After Mattathias' death about one year later in 166 BCE, his son Judas Maccabeus (Hebrew: Judah Maccabee) led a band of Jewish dissidents that would eventually absorb other groups opposed to Seleucid rule and grow into an army. While unable to directly strike Seleucid power at first, Judas's forces could maraud the countryside and attack Hellenized Jews, of whom there were many. The Maccabees destroyed Greek altars in the villages, forcibly circumcised boys, burnt villages, and drove Hellenized Jews off their land.[16][14] Judas's nickname "Maccabee", now used to describe the Jewish partisans as a whole, is probably taken from the word "hammer" (Aramaic: maqqaba; Hebrew: makebet); the term "Maccabee" or "Maccabeus" would later be used as an honorific for Judas's brothers as well.[17]
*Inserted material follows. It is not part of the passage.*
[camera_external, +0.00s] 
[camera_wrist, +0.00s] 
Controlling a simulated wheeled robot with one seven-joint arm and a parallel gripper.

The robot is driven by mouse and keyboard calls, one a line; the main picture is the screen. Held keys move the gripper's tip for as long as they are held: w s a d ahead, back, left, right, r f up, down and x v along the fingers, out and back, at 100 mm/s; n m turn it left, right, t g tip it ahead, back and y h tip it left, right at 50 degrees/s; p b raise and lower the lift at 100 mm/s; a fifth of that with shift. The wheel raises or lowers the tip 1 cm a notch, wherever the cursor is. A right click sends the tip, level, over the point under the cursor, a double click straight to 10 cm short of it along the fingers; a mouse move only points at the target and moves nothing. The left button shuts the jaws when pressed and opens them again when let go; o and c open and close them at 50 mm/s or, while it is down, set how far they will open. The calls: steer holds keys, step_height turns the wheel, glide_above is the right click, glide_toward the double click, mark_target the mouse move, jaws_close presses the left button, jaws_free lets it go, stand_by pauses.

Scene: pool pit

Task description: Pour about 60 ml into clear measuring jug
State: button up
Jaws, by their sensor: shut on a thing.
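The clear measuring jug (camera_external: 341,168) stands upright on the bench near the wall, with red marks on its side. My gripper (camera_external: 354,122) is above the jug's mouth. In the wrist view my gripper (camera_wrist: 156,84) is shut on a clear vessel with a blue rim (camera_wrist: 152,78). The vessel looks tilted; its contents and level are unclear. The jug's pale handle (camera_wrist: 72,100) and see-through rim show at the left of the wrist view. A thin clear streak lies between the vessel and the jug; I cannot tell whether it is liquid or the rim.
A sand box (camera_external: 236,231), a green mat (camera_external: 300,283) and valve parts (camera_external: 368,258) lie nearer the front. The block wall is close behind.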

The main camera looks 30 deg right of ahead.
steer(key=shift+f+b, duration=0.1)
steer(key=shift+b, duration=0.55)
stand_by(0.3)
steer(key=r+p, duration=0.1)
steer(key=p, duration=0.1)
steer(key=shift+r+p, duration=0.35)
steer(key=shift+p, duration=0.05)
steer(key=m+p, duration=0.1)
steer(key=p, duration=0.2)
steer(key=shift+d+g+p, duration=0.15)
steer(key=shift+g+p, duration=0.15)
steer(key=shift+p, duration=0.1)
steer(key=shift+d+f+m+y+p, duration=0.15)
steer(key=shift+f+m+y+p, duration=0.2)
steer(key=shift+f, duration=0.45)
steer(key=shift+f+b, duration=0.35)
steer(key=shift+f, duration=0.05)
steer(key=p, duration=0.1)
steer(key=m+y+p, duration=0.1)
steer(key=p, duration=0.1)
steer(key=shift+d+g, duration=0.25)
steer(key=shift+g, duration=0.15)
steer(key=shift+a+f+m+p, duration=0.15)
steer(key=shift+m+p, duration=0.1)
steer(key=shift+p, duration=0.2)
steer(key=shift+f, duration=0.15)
Judas's campaign in the countryside became a full-scale revolt. Maccabean forces employed guerrilla tactics emphasizing speed and mobility. While less trained and under-equipped for pitched battles, the Maccabees could control which battles they took and retreat into the wilderness when threatened. They defeated two minor Seleucid forces at the Battle of the Ascent of Lebonah in 167 BCE and the Battle of Beth Horon in 166 BCE. Toward the end of summer in 165 BCE, Antiochus IV departed for Babylonia in the eastern half of his empire, and left Lysias in charge of the western half as regent. Shortly afterward, the Maccabees won a more substantial victory at the Battle of Emmaus. The factions attempted to negotiate a compromise, but failed; a large Seleucid army was sent to quash the revolt. After the Battle of Beth Zur in 164 BCE as well as news of the death of Antiochus IV in Persia, the Seleucid troops returned to Syria.[18] The Maccabees entered Jerusalem in triumph. They ritually cleansed the Second Temple, reestablishing traditional Jewish worship there; 25 Kislev, the date of the cleansing in the Hebrew calendar, would later become the date when the festival of Hanukkah begins. Regent Lysias, preoccupied with internal Seleucid affairs, agreed to a political compromise that revoked Antiochus IV's ban on Jewish practices. This proved a wise decision: many Hellenized Jews had cautiously supported the revolt due to the suppression of their religion.[19] With the ban retracted, their religious goals were accomplished, and the Hellenized Jews could more easily be potential Seleucid loyalists again. The Maccabees did not consider their goals complete, however, and continued their campaign for a starker break from Greek influence and full political independence. The rebels suffered a loss of support from moderates as a result.[19][20]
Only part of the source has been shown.